Hacktakes · Edition 1
Hacktakes · Edition 1 · July 4, 2026

What does "used RAM" actually mean? (writing a tiny htop)

System utilities wildly disagree on RAM usage because of how FreeBSD and ZFS handle caching, proving used memory is not a single, indisputable integer.

By Poppy Lin

Sparked by FreeBSD ate my RAM · discussion

We technically have plenty of seating available, that gentleman is just caching his winter wardrobe until a larger party actually needs the chairs.
We technically have plenty of seating available, that gentleman is just caching his winter wardrobe until a larger party actually needs the chairs.

Figuring out how to accurately measure RAM has baffled me for a while now. For years, my mental model was incredibly simple: you open htop, look at the little green bar at the top of the terminal, and if it’s at 99%, you panic. I assumed that used memory was a fundamental, objective truth that the operating system just knew and reported as a single, indisputable integer.

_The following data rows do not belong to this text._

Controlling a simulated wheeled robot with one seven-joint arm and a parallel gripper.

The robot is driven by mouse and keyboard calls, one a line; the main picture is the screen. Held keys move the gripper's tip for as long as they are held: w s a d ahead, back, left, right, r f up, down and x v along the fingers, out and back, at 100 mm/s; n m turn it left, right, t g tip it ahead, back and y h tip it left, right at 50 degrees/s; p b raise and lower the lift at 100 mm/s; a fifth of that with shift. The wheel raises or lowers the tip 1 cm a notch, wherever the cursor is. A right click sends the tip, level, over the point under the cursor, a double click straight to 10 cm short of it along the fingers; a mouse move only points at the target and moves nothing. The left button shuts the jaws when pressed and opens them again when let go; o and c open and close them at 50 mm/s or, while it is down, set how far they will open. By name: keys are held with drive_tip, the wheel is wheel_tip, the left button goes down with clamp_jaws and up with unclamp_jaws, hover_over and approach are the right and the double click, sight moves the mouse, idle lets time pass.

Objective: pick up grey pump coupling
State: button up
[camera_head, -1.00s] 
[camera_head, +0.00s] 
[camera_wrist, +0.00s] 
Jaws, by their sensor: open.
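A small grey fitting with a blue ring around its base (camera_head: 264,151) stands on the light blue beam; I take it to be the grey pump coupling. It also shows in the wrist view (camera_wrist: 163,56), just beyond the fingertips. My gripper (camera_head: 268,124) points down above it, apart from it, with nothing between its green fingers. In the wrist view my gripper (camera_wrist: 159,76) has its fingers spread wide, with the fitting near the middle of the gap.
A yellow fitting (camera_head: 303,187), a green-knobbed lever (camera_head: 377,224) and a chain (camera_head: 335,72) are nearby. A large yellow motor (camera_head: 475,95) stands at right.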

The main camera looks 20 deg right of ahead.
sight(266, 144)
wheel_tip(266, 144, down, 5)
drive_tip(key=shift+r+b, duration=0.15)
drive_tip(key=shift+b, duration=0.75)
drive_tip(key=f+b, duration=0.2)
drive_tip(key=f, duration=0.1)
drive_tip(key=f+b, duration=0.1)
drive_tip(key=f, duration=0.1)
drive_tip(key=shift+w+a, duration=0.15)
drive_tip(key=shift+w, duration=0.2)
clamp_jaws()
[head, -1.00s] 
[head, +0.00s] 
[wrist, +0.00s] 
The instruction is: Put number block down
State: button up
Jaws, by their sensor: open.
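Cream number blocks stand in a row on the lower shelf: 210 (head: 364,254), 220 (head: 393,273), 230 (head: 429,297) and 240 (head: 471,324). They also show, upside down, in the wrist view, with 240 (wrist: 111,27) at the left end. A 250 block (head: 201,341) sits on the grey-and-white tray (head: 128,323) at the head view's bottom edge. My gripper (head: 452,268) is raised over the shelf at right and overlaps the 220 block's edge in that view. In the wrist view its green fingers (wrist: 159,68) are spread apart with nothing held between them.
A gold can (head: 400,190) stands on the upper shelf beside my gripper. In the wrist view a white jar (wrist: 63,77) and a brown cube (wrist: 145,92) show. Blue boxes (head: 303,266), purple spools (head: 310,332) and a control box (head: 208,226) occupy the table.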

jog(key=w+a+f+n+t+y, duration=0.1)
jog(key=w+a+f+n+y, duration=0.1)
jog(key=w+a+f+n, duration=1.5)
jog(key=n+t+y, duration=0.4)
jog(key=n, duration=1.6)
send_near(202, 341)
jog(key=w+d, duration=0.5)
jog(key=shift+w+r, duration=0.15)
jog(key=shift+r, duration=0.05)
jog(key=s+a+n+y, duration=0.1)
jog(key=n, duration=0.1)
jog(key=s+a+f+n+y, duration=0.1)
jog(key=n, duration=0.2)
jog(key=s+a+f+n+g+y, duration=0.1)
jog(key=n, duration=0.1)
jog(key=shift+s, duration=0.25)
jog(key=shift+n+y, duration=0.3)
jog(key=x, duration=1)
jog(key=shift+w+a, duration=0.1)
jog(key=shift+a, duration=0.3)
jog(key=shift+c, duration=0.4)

But this past week, I was reading a post recently about FreeBSD "eating" someone's RAM—and watching the ensuing panic in a Hacker News thread—and I realized my mental model was totally flawed. It turns out that if you look at the exact same FreeBSD server at the exact same time, tools like htop, top, and fastfetch will wildly disagree with each other about how much memory is actually being used.

How can three different system utilities fundamentally disagree on something as basic as RAM? (what exactly is happening under the hood??)

To figure this out, let's bypass the user interfaces entirely and look at the raw data! (I always find it easier to grasp these concepts by reading the raw terminal output of system commands).

The core confusion comes down to how FreeBSD and the ZFS filesystem handle caching. On a standard Linux box, memory used for caching files is usually neatly bucketed into buffers/cache.